What every export buyer must confirm before ordering

Grade decides price, but paperwork decides whether the shipment is legal. Aquilaria spp. is listed on CITES Appendix II. Legal export requires proving legal origin (cultivated versus wild), a BKSDA (Balai Konservasi Sumber Daya Alam) recommendation for wild-sourced material, ASGARIN membership, and a CITES export permit that is valid for up to about six months; processing can take up to around 60 days for some destinations. Central Kalimantan, for reference, received a 4,000-ton export quota in 2023.

This site is a sourcing broker and information hub, not a permit authority. We work plantation-first and never promote illegal wild-harvest. Confirm current requirements with the CITES Management Authority (Indonesia) and with your own import country before you commit to any grade or volume.

Frequently Asked Questions

Which gaharu grade is best for Middle East oud oil buyers?

Gulf buyers distilling oud oil favour high-resin sinking wood, roughly A Super and above, because oil yield and aroma depth rise with resin. Many also buy finished oil outright; Kumparan’s banjarhits desk quoted high-quality agarwood oil at USD 20,000-50,000 per litre in South Kalimantan reporting. Grade is judged on scent, not just colour, and all figures stay indicative.

Do Chinese buyers prefer gaharu chips or carved gubal?

Both, but China’s premium demand leans toward intact black gubal for carving and collector pieces, plus high-grade chips for incense. Buyers judge colour, carving integrity, and scent, so Super King and A Super tiers fit best. Several 2024-2025 reports estimate China at about 22.4% of the global agarwood market, which keeps competition for top grades strong.

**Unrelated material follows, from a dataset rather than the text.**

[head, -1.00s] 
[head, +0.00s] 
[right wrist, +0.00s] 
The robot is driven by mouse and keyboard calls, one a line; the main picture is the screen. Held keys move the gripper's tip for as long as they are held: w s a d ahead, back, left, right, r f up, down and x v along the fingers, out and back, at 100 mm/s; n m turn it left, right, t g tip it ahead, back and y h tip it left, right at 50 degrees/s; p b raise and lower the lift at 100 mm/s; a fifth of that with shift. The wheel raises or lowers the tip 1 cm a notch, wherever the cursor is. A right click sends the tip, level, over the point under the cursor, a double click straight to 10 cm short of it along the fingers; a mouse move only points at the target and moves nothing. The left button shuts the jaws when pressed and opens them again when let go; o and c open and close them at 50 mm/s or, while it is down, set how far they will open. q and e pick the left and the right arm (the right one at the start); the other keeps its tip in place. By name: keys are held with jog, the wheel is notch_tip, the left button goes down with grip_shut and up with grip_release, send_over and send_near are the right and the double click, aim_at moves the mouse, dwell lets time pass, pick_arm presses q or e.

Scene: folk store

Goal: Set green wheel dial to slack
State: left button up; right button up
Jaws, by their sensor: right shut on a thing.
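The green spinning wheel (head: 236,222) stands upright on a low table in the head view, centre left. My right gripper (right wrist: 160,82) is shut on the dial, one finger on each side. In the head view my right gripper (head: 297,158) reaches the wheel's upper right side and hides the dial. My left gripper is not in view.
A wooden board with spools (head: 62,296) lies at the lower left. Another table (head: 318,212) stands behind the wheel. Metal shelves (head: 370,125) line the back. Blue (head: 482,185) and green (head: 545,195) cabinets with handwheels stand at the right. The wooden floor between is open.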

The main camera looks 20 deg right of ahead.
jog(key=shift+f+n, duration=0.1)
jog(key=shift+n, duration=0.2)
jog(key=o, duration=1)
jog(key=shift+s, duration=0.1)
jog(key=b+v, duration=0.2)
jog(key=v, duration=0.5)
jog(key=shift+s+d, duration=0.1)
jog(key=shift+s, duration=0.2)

Is a higher gaharu grade always the best choice for export?

No. The best grade is the one your end product needs. A mass-incense factory buying by the tonne overpays for A Super, while a perfumer underserves clients with Medang C. Match resin, sinking, and aroma to the use. The zonakeren.com July 2025 list shows tiers running from about USD 54,688/kg down to USD 47/kg, all indicative.